OPINION:
Going to school these days isn’t what it used to be. Kids are marched through metal detectors on the way to a disappointing lunch of arugula with a side of alfalfa sprouts. Now they’re ruining recess. Swings in Seattle are now forbidden.
Throughout the Seattle suburbs, school districts are saying that swings, a schoolyard staple since before Grandpa was a pup, are just too dangerous. Spokane and Richland Public Schools are the latest to implement a ban in response to the death of a 7-year-old Vancouver, Wash., girl who hit her head when she fell off a swing.
Losing a young life is a tragedy, but life and death happen. School administrators should not abandon common sense. Outlawing swings won’t save lives. The Consumer Product Safety Commission suggests the better response is to make sure swings are of an improved design, with a soft rubber surface to land on. “Since the 1988 study, deaths from swing impact appear to have almost disappeared,” the government agency reported. “… The majority of fall-related deaths continue to be related to head injury, although generally not on recommended surfaces.”

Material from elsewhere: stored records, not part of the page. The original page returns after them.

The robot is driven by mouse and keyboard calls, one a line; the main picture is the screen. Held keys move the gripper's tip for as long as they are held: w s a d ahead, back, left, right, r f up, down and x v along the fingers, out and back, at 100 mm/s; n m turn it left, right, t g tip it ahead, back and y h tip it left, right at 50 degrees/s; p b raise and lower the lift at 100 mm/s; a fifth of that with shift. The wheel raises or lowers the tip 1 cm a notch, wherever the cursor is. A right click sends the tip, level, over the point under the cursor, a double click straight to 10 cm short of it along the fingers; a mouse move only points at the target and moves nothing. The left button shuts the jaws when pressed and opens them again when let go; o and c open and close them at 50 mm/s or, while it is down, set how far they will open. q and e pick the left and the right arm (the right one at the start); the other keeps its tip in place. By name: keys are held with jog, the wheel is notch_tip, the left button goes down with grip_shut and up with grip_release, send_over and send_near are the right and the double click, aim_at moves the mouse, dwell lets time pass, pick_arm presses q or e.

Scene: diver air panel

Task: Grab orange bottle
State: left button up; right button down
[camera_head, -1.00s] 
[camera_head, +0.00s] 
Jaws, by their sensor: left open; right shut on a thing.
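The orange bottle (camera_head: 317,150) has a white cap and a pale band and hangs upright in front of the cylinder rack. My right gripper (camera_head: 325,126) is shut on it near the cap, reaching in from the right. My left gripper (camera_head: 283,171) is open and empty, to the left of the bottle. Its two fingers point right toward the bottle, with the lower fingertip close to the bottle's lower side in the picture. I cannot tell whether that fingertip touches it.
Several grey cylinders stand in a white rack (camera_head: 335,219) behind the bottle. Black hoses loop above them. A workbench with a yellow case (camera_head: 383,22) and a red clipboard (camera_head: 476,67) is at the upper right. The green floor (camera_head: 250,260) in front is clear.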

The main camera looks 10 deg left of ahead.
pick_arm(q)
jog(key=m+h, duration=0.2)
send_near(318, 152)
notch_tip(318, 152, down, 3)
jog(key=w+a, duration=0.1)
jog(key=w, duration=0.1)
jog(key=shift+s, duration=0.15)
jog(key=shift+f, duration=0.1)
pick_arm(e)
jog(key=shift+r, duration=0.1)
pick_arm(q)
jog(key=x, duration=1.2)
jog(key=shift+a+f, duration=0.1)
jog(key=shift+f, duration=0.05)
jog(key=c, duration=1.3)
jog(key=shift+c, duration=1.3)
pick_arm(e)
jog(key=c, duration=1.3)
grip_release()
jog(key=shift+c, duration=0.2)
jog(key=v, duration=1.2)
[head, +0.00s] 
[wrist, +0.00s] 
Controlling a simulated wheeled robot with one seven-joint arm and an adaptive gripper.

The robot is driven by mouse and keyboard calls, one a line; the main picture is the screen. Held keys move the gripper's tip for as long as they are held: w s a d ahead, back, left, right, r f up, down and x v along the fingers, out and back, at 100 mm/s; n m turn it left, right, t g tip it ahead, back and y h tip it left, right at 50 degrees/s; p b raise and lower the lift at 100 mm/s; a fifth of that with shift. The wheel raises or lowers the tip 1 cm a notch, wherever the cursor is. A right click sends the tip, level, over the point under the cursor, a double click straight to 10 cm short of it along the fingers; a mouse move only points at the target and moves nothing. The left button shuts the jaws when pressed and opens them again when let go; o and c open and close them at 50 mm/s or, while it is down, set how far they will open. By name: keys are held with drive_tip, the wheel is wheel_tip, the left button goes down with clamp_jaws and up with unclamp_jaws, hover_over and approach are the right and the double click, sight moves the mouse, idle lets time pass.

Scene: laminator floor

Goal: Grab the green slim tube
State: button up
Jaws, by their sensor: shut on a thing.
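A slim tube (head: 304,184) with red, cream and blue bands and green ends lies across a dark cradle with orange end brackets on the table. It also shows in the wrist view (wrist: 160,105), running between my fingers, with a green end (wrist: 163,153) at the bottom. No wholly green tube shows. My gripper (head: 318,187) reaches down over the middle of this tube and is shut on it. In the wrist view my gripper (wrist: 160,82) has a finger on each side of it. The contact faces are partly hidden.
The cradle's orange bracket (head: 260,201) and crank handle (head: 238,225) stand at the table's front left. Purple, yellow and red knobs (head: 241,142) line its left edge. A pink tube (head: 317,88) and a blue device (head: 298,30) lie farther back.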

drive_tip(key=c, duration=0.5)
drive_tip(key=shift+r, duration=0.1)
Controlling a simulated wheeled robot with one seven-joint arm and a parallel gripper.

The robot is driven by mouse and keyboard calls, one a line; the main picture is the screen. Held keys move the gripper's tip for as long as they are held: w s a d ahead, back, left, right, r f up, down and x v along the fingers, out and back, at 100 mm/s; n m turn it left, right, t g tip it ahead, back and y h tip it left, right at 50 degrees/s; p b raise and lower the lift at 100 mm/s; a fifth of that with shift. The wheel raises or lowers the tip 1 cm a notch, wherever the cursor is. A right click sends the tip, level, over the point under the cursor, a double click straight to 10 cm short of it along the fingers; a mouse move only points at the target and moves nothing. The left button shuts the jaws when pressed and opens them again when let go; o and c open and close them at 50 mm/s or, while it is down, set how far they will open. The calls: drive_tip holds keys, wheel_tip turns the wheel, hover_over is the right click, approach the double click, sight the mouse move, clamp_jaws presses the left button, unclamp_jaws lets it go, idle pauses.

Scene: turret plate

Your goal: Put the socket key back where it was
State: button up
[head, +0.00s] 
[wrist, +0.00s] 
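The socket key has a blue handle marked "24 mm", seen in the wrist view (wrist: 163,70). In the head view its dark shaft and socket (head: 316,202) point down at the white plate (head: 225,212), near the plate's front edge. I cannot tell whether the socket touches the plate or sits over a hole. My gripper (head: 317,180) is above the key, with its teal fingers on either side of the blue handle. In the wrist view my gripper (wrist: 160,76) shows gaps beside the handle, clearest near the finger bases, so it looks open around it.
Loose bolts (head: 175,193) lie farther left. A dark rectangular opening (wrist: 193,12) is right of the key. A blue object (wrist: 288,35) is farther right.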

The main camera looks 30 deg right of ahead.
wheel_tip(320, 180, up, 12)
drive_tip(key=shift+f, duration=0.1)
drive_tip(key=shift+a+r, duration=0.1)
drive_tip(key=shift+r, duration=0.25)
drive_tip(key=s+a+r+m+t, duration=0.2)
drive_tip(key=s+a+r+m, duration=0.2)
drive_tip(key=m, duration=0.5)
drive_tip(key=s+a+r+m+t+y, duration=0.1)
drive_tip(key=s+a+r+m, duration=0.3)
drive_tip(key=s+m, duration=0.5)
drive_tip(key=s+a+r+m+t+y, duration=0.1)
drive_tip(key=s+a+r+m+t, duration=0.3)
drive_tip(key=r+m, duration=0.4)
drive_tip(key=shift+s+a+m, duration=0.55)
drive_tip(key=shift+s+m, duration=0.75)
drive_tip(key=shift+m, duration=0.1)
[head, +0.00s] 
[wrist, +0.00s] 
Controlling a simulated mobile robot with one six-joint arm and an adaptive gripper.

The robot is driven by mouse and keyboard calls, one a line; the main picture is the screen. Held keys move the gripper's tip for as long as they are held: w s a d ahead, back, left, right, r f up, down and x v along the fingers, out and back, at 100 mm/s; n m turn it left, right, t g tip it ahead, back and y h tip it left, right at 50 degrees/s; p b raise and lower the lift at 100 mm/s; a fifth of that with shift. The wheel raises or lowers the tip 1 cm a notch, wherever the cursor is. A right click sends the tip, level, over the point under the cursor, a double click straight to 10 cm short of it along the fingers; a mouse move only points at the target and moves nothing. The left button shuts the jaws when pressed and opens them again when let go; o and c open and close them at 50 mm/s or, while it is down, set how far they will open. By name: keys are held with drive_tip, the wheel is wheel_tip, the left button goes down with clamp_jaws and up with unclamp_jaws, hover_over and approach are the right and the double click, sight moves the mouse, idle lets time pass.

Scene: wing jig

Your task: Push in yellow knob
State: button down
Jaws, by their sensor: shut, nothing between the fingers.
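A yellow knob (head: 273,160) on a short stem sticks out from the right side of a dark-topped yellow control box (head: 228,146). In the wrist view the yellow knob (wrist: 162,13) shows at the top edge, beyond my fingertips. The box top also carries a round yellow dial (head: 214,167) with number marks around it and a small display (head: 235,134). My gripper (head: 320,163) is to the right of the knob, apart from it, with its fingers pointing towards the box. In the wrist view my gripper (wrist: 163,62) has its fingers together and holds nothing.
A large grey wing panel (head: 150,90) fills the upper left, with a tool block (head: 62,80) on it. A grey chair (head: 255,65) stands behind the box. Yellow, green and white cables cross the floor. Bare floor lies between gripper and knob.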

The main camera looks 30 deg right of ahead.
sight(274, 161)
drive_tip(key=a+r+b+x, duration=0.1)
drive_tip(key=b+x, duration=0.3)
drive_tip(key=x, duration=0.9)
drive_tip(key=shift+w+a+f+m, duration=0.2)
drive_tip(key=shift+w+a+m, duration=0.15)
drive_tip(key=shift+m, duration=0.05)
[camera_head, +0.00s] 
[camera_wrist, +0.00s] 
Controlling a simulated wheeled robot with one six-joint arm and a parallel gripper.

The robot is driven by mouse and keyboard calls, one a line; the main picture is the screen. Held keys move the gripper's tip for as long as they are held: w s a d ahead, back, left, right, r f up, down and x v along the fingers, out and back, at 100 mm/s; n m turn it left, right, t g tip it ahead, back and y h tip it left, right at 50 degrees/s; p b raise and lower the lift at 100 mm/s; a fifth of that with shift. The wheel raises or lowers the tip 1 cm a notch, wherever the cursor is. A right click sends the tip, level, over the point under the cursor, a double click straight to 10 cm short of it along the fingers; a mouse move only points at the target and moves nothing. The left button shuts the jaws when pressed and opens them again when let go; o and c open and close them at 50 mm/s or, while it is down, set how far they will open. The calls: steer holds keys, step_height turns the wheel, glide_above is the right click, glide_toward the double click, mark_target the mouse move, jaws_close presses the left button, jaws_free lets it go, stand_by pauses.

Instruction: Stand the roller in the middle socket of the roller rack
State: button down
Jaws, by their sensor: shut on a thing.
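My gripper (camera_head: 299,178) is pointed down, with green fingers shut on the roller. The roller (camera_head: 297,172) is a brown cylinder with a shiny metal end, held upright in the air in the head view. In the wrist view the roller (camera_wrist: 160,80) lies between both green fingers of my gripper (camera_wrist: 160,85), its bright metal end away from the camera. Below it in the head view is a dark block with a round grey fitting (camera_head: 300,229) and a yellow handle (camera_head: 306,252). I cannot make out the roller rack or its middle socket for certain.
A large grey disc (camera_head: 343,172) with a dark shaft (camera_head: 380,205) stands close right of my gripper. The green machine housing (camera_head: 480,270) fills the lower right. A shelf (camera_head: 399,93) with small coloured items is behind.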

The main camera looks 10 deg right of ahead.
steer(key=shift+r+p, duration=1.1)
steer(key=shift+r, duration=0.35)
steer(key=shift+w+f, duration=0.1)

Over a decade, swing sets in public places took the lives of 31 children. That’s far fewer than the number killed by falling out of bed, tipping television sets, choking on dinner, drowning in the bath or tumbling down the stairs. Frightened bureaucrats would do better to get rid of television sets, bed frames and box springs, solid food, bathtubs and two-story houses.
“As schools get modernized or renovated, or as we’re doing work on the playground equipment, we’ll take out the swings,” Richland School District spokesman Steve Aagard told a television interviewer. “It’s just really a safety issue. Swings have been determined to be the most unsafe of all the playground equipment on a playground.”
Once swings are removed, something else will become the “most unsafe of all the playground equipment.” The quest to eliminate all danger from childhood will inevitably result in taking out the slides, razing the monkey bars, carting off the jungle gyms and ditching the teeter-totters. Soon all that’s left will be a bare patch of grass.
Nanny state enthusiasts want every child to be encased in bubble wrap and protected by a helmet. This is actually far more dangerous than letting kids be kids, as the Consumer Product Safety Commission study notes. “An issue that has surfaced since children have started to wear bicycle helmets,” says the report, “is the involvement of those helmets in fatal playground incidents.” The helmets can snag on equipment and cause strangulation, but nannies wouldn’t dream of banning a helmet.
Seattle busybodies aren’t merely squeezing the fun out of childhood, they’re preventing kids from learning responsibility. Skinned knees and bruises and taking a tumble teach children to learn their limits. There’s only so high anyone can soar into the air before he comes down. If only the nannies could learn that they’re often the most dangerous equipment on the playground.